> _GIVEN DATA_
start
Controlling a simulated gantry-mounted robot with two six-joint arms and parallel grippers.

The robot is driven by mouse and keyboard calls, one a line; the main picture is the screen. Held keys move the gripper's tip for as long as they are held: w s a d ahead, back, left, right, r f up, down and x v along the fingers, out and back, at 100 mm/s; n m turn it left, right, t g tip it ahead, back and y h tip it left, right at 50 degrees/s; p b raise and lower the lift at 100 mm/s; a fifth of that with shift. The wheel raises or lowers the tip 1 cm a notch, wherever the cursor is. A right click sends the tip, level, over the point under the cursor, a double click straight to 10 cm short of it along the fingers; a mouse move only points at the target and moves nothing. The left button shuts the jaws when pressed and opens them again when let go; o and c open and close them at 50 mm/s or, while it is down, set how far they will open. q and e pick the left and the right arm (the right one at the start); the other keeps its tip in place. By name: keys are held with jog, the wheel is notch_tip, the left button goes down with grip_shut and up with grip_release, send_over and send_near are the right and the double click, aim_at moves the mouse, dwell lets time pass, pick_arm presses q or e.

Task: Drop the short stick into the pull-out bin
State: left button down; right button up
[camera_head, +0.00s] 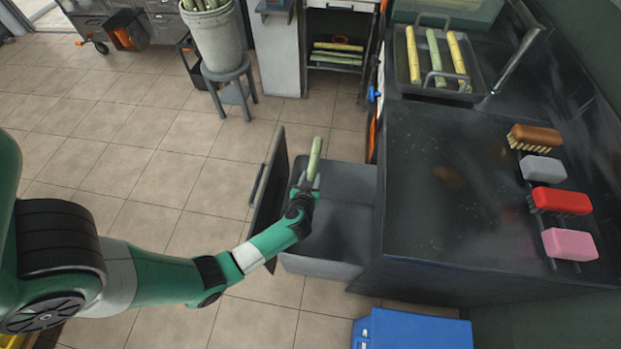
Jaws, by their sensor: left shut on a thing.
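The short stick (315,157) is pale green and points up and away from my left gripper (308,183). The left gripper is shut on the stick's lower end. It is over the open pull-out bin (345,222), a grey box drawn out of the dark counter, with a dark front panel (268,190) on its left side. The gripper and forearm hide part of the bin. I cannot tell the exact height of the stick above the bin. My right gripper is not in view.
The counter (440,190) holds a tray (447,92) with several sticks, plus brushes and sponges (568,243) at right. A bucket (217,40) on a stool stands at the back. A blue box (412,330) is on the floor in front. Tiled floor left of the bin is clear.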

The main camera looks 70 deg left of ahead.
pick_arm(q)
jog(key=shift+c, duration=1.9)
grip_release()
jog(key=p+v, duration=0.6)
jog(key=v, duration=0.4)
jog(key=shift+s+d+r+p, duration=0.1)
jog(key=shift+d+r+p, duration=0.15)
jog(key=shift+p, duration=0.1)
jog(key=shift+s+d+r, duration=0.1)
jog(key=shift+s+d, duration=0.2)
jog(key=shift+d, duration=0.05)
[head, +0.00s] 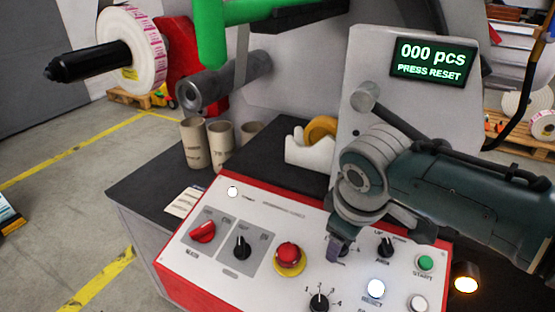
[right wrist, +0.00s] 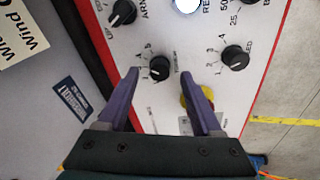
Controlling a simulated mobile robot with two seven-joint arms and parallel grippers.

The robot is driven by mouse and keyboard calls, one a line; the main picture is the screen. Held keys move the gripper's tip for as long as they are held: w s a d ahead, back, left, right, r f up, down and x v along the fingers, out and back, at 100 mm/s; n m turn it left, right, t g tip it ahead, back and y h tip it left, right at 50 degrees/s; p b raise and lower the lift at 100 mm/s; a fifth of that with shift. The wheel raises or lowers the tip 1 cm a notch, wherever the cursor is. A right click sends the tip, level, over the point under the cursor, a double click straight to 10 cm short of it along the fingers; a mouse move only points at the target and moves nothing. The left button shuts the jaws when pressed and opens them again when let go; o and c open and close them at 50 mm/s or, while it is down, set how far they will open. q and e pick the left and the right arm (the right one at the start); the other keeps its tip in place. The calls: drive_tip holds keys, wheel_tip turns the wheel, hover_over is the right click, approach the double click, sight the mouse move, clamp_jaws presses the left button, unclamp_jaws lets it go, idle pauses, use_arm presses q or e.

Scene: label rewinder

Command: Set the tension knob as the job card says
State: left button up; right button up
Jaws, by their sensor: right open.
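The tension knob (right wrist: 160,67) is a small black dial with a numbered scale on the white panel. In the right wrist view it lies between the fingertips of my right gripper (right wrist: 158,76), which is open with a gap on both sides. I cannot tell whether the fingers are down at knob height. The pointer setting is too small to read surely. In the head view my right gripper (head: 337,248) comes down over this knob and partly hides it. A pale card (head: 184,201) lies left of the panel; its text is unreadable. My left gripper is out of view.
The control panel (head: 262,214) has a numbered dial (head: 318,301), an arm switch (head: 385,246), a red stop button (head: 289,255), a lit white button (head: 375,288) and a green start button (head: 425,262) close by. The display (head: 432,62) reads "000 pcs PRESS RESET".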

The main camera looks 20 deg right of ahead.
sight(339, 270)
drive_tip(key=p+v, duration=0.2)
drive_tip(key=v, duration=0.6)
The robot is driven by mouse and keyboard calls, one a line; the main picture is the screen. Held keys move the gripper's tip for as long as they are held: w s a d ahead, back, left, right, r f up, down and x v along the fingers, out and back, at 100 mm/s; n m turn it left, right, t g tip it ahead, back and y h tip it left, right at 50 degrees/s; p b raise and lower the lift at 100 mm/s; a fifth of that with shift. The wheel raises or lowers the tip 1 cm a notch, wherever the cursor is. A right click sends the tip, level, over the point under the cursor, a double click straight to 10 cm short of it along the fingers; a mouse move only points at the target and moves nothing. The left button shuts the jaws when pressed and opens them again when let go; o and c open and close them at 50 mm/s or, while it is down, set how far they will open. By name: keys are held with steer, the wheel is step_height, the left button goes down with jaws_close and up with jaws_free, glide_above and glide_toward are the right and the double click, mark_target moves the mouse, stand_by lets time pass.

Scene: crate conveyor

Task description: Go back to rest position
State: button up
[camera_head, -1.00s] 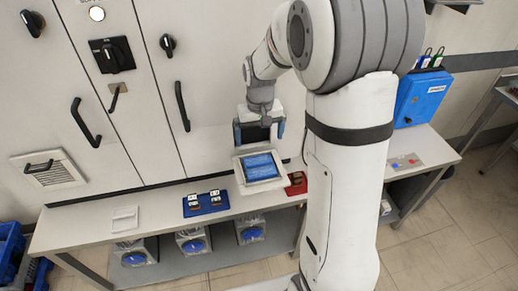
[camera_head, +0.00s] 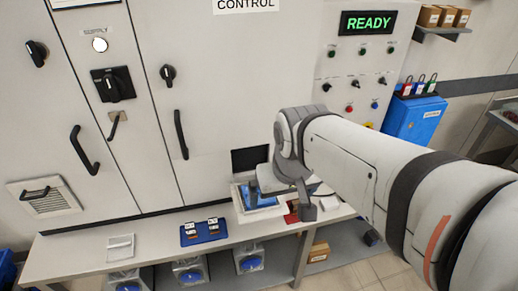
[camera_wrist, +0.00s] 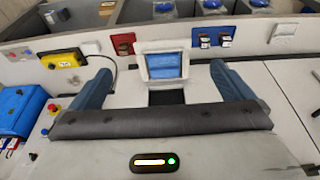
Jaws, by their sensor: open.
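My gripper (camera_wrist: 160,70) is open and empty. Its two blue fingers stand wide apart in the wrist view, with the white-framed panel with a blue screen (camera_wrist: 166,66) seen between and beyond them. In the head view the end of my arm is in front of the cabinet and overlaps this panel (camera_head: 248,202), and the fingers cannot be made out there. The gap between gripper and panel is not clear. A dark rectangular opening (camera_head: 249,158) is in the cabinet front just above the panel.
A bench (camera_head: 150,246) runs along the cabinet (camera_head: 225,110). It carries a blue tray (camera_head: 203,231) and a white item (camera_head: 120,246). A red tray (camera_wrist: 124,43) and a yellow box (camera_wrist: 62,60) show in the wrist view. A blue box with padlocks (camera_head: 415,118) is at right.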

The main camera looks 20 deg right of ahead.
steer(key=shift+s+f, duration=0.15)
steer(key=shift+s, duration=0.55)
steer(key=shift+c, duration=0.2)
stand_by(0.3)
end
start
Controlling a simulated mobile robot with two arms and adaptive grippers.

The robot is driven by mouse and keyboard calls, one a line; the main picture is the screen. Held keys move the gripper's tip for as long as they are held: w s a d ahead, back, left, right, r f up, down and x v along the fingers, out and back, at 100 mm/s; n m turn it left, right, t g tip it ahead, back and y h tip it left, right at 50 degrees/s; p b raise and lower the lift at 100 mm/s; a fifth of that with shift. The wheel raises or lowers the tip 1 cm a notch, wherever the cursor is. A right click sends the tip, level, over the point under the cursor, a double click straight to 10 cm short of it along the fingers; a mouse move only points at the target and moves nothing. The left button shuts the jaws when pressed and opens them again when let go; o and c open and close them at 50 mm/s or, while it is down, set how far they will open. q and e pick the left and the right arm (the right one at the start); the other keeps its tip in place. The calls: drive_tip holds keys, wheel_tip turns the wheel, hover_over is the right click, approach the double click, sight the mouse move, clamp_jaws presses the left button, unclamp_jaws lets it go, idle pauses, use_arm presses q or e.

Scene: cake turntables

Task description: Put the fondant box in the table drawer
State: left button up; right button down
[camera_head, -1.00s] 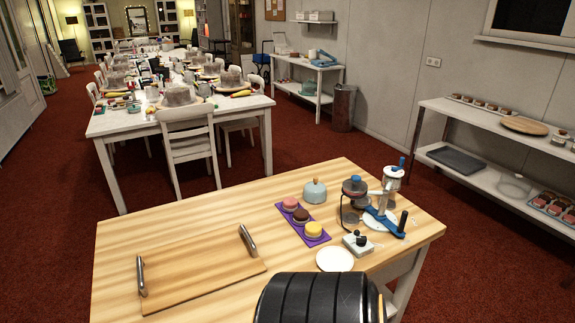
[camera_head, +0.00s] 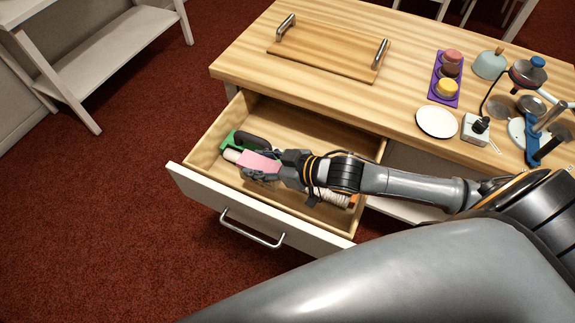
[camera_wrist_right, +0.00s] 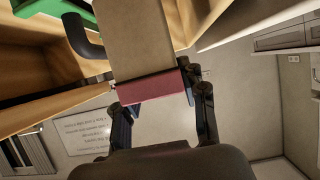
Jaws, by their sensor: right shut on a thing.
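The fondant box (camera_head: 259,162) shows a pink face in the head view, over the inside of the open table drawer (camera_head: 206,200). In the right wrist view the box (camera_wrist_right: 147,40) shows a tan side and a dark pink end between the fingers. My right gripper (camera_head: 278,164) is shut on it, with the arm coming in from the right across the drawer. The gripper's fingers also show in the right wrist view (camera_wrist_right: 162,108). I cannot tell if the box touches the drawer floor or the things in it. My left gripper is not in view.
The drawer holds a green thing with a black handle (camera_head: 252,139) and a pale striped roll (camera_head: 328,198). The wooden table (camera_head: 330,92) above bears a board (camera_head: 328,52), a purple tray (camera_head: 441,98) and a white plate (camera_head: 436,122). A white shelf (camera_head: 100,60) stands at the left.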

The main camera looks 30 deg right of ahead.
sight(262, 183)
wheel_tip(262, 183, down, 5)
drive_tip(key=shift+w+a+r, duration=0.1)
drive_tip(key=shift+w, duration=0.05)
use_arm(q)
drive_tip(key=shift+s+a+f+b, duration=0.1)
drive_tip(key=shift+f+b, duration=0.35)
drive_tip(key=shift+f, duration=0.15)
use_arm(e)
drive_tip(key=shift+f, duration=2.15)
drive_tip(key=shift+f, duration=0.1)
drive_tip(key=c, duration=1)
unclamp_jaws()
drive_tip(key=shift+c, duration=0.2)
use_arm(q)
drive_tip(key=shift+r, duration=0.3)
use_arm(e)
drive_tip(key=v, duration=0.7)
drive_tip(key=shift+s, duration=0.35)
end
start
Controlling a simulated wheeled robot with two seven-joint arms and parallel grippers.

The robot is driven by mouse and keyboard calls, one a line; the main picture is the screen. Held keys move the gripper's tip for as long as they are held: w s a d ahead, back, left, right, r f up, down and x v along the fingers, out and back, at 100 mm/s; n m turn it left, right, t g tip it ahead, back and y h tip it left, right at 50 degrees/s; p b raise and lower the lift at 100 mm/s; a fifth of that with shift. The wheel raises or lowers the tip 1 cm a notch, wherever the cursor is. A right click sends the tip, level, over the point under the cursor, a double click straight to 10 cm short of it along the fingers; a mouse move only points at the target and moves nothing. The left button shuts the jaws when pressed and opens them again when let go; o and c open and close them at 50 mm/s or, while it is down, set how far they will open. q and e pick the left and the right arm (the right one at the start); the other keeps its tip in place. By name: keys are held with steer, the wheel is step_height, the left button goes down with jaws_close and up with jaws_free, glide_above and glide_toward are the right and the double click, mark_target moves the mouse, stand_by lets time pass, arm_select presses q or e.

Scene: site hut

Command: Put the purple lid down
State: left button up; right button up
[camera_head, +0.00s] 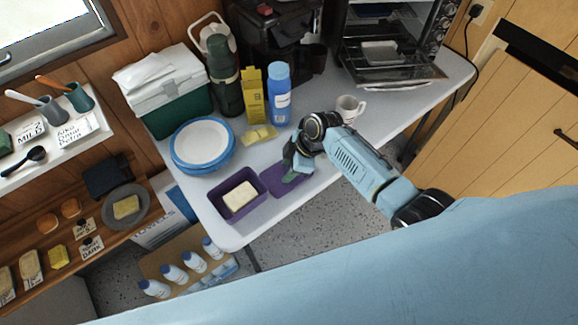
end
Repeat exactly the stretch of lines that opens with the line containing "State: button up" and closes with the line containing "[camera_wrist, +0.00s]". Leave the pictures out, and add nothing.

State: button up
[camera_head, -1.00s] 
[camera_head, +0.00s] 
[camera_wrist, +0.00s] 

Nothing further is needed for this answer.